Aside from the structure, the author also used metaphor quite a bit in this book. There are some books that do this better than others. For example, I felt like it was overdone in books like I’ll Give You the Sun and Wild Beauty (I know, I know. Those books are beloved and I’m evil for saying anything negative about them), but there’s just enough of it in here that it was interesting without being overly flowery.
Also, when the author writes about the boys’ parkour stunts, I honestly felt anxious. Even thinking about it now is making me a little nauseated. She does a great job in painting the picture.

2. The setting. The majority of this book is set in the Pacific Northwest of Canada. As someone who was born and raised in the Pacific Northwest (Washington and Alaska) it was obvious that the author knows this area very well. I was not surprised at all to learn that she grew up in Victoria, B.C. I love his reaction to seeing this place for the first time. One line in particular that struck me was: “It’s almost ridiculous how pretty it is. It’s pretend. It can’t be real. But I know that it is because the air smells green and alive and salty and like forever would smell if it had a scent.” Now, I am not usually someone who likes when intangible things are described as colors (example: Caraval) but for some reason, this totally made sense to me. And maybe that’s only because I grew up on an island in Southeast Alaska with trees everywhere and the salty sea air, but so be it.

3. The depiction of grief. Now, I know that not everyone experiences grief the same way.
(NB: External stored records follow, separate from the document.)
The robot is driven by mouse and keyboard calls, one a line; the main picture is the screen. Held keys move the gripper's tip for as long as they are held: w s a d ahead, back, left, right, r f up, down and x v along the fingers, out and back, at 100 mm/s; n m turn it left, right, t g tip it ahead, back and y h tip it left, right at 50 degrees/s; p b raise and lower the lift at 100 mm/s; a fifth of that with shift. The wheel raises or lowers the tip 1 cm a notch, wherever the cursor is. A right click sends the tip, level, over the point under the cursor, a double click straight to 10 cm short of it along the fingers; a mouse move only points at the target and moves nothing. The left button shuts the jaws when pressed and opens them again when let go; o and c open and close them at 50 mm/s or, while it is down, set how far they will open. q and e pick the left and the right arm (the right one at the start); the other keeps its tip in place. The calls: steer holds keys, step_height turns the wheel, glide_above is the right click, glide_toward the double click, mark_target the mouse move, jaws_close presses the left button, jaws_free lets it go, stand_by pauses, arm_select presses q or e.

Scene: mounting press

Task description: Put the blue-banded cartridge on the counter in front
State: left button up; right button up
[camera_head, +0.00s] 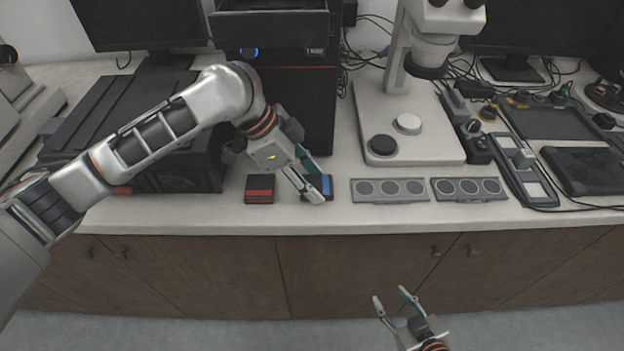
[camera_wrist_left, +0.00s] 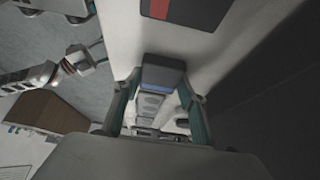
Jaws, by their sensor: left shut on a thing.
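The blue-banded cartridge (camera_head: 327,188) is a dark block with a blue stripe, at the front part of the counter (camera_head: 230,220). My left gripper (camera_head: 318,190) is shut on it, with a finger partly hiding it in the head view. In the left wrist view, the cartridge (camera_wrist_left: 163,74) sits between the two fingers (camera_wrist_left: 162,95). It is at or very near the counter surface; I cannot tell if it touches. My right gripper (camera_head: 390,293) is open and empty, in front of the counter and below its top.
A red-banded cartridge (camera_head: 259,189) lies just left of the held one. Two grey plates with round recesses (camera_head: 390,190) (camera_head: 469,189) lie to the right. Behind stand a black machine (camera_head: 300,110) and a white microscope (camera_head: 410,120). The counter's front strip is clear.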

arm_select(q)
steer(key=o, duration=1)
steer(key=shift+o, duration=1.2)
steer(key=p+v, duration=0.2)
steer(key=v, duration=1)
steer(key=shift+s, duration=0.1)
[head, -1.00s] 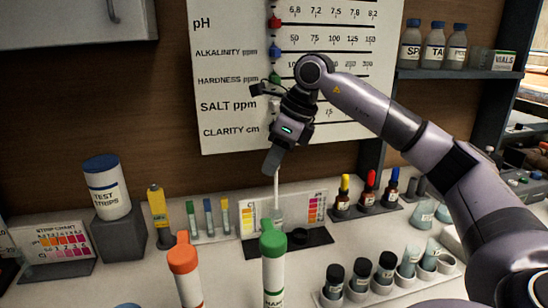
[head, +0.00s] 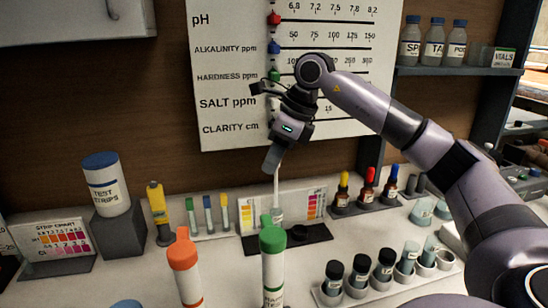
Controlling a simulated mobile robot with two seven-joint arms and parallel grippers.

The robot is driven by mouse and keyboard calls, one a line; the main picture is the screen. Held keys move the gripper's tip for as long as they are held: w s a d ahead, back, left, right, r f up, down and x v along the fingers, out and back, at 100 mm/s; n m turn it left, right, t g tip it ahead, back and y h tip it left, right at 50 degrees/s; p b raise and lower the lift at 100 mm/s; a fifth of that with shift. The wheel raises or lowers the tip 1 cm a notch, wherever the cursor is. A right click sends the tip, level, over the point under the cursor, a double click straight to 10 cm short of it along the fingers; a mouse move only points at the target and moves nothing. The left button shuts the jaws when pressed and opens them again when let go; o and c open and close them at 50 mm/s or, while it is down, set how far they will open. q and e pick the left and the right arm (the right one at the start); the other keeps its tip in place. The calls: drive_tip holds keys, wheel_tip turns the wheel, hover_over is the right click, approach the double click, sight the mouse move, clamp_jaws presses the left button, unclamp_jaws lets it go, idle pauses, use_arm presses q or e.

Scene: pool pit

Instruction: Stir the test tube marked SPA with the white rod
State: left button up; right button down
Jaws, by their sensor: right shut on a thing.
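The white rod (head: 277,188) hangs nearly upright below my right gripper (head: 272,160), which is shut on its upper end. The rod's lower end reaches down to a small clear test tube (head: 277,215) standing at the colour comparator. The tip looks to be at or inside the tube, but the tall green-capped bottle partly hides this spot. I cannot read any SPA mark on the tube. My left gripper is not in view.
The comparator (head: 315,204) stands on a dark base. A green-capped bottle (head: 272,265) and an orange-capped bottle (head: 184,262) stand in front. Dropper bottles (head: 367,187) stand to the right, a rack of vials (head: 358,279) nearer, and a test strips tub (head: 106,184) left.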

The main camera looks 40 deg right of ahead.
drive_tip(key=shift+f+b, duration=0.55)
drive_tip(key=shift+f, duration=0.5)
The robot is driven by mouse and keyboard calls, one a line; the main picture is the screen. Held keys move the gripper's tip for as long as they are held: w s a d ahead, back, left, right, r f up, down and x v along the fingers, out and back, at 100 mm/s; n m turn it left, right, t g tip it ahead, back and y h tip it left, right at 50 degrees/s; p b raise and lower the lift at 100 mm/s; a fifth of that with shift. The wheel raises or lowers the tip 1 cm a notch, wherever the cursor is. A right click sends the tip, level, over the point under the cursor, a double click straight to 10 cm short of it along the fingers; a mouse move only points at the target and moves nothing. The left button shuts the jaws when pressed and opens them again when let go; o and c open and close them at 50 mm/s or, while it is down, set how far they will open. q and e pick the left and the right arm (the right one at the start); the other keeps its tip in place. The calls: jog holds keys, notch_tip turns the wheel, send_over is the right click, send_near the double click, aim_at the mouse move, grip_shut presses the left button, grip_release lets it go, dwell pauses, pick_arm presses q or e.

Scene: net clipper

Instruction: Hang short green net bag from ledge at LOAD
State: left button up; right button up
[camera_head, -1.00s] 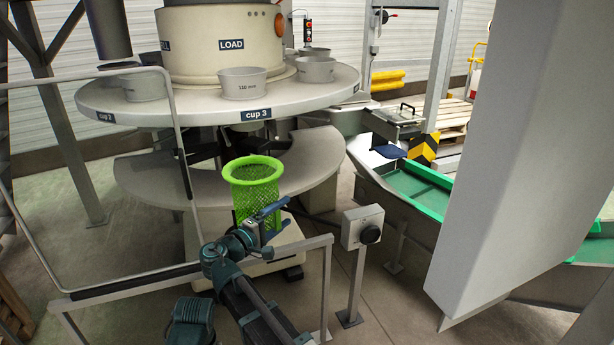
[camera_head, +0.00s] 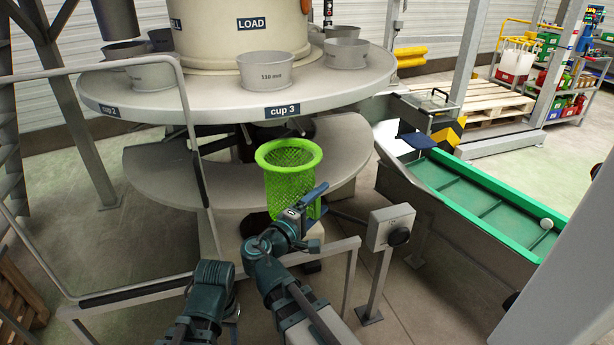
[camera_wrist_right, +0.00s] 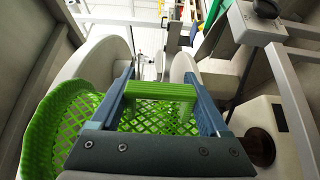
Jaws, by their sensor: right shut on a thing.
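The short green net bag (camera_head: 290,188) hangs upright with its open ring (camera_head: 290,154) on top. My right gripper (camera_head: 312,200) is shut on the bag's side below the ring. In the right wrist view, a green ribbed piece of the bag (camera_wrist_right: 160,91) sits between the blue fingers, with the ring (camera_wrist_right: 55,125) at the left. The bag overlaps the curved grey ledge (camera_head: 175,175) below the round table; I cannot tell whether they touch. The LOAD label (camera_head: 251,24) is on the cream drum above cup 3 (camera_head: 266,72). My left gripper is not seen.
The round table (camera_head: 190,108) carries several grey cups. A bent metal rail (camera_head: 205,185) stands at the left. A control box on a post (camera_head: 391,228) stands right of the bag. A green-edged trough (camera_head: 470,195) and a large grey panel (camera_head: 570,275) lie at the right.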

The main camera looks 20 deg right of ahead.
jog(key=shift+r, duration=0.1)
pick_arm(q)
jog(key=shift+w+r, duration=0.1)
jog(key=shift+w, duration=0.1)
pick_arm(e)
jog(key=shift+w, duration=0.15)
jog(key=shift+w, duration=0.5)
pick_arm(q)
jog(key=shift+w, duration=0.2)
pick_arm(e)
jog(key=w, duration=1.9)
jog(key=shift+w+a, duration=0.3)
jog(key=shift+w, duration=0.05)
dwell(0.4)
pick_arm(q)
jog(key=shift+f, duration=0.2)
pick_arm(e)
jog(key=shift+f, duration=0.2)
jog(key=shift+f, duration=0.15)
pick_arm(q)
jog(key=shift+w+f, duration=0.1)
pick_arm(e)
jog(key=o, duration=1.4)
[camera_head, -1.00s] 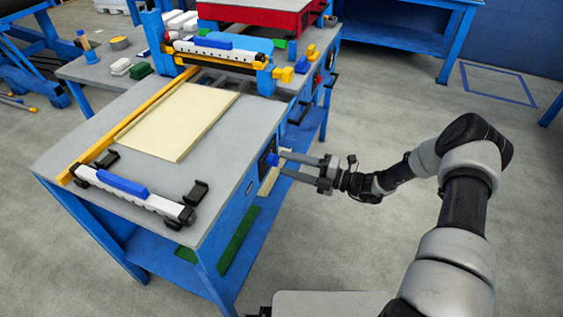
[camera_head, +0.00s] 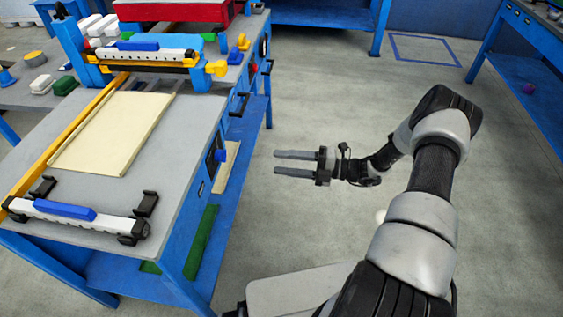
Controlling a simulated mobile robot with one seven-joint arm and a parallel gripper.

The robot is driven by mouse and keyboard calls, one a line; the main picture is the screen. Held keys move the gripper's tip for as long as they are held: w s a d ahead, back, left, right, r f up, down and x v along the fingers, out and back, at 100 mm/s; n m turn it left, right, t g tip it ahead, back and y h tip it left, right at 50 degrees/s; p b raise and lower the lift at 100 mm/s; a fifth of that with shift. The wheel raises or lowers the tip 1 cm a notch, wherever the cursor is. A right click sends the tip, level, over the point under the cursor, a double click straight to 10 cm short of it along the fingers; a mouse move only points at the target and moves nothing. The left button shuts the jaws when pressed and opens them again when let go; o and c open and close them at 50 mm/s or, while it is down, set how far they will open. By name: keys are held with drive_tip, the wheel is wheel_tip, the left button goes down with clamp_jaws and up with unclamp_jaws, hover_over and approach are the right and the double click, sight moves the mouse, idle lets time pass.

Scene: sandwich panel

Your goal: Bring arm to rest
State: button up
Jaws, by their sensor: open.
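My gripper (camera_head: 278,164) is open and empty, with its two fingers pointing left. It hangs over the floor to the right of the blue workbench (camera_head: 195,130), clear of the bench's side by a visible gap. My arm is bent, with its elbow high at the right. A pale flat panel (camera_head: 115,132) lies on the grey bench top, beside a yellow rail (camera_head: 65,140). A blue knob (camera_head: 221,155) sits on the bench's side, facing the gripper.
A white bar with a blue handle (camera_head: 66,211) lies at the bench's near end. A blue press frame (camera_head: 150,62) and a red unit (camera_head: 175,10) stand farther back. Blue benches stand at the back and right (camera_head: 535,80). Open floor (camera_head: 330,90) lies between them.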

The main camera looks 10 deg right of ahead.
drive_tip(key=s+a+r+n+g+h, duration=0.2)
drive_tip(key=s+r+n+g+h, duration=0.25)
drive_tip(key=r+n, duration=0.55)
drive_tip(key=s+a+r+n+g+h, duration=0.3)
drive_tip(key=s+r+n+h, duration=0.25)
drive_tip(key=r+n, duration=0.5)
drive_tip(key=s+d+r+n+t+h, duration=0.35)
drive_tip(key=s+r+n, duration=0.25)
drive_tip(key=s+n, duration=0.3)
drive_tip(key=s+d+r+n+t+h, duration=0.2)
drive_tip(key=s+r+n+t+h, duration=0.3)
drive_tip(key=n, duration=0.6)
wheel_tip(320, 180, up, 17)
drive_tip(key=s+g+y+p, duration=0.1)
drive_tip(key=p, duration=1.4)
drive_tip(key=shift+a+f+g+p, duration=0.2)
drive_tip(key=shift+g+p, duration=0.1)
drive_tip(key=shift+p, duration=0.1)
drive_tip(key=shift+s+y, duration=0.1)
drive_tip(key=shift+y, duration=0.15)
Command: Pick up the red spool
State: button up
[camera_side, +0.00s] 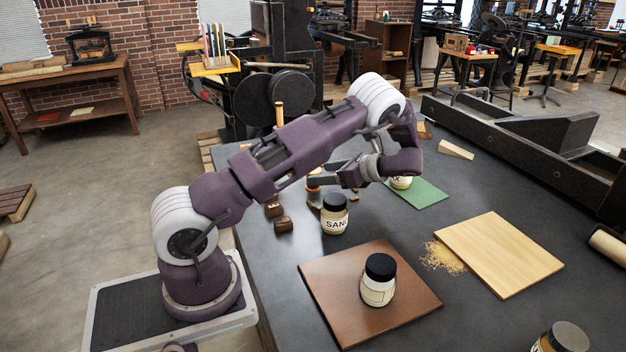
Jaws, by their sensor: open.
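My gripper (318,181) is at the end of my bent arm, low over the dark table and pointing left. Its fingers are small in this view and seen from the side; they are apart. A small orange-brown round thing (313,186) stands at the fingertips, partly hidden by them. It may be the red spool, but I cannot tell for sure, nor whether the fingers touch it. No other clearly red spool shows on the table.
A dark-lidded jar labelled SAND (334,216) stands just in front of the gripper. Small brown blocks (283,224) lie to its left. Another jar (379,281) stands on a brown board (325,279). A green mat (428,194), pale board (500,254) and sawdust-like grains (441,258) lie right.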

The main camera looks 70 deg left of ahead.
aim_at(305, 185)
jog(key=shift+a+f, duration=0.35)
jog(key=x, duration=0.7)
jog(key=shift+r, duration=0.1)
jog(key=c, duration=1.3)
And J.C.’s expression of his grief may seem over the top to some. After his friend’s passing he completely stops speaking, only texts his only other friend in French, and continues to send texts and pictures to his friend who has passed away. But it all felt authentic to me, especially when you consider the fact that he saw his friend die in front of him in a very gruesome way. I can’t imagine how that would affect a person.

What I didn’t like:

1.Using sexuality as a plot device/twist. This is difficult because I do think that there are seeds planted throughout the text that suggest that The King is gay or possibly bisexual (he confirms that he is gay in his letter to J.C.), but the revelation that he was gay and was in love with J.C. felt too much like using his sexuality as this big GOTCHA! moment and I could see people being very upset by that. Sexuality should not be a twist. However, if him being gay had something to do with the reason he died by suicide, then I guess it makes sense that it wasn’t known beforehand.
I can see both sides of the issue, and while it didn’t hinder my appreciation of the book I can see why some may not like it.

2. Kelby. Maybe it’s because we were only seeing her from J.C.’s perspective, but I didn’t feel like Kelby was a well-developed character. I liked her little brother, but I don’t feel like I know that much about her, even though all she did was talk.

3. I wish the end wasn’t quite so up in the air. I would’ve liked to see J.C. back in his life. Because at the end of the day, I’m worried about him. I don’t trust that he’s anywhere close to finding his way out of his grief, especially after reading the letter. But the last chapter is written as a hypothetical in second person and I don’t quite feel satisfied. And I’m sure that was completely intentional on the author’s part. But it doesn’t stop me from wanting him to have a HEA with his own well-being.


This book is by turns candid and heartbreaking. Iya strange to say that I enjoyed reading it, especially when it dealt with such heavy topics, but I did enjoy it. I enjoyed it, and I appreciate it.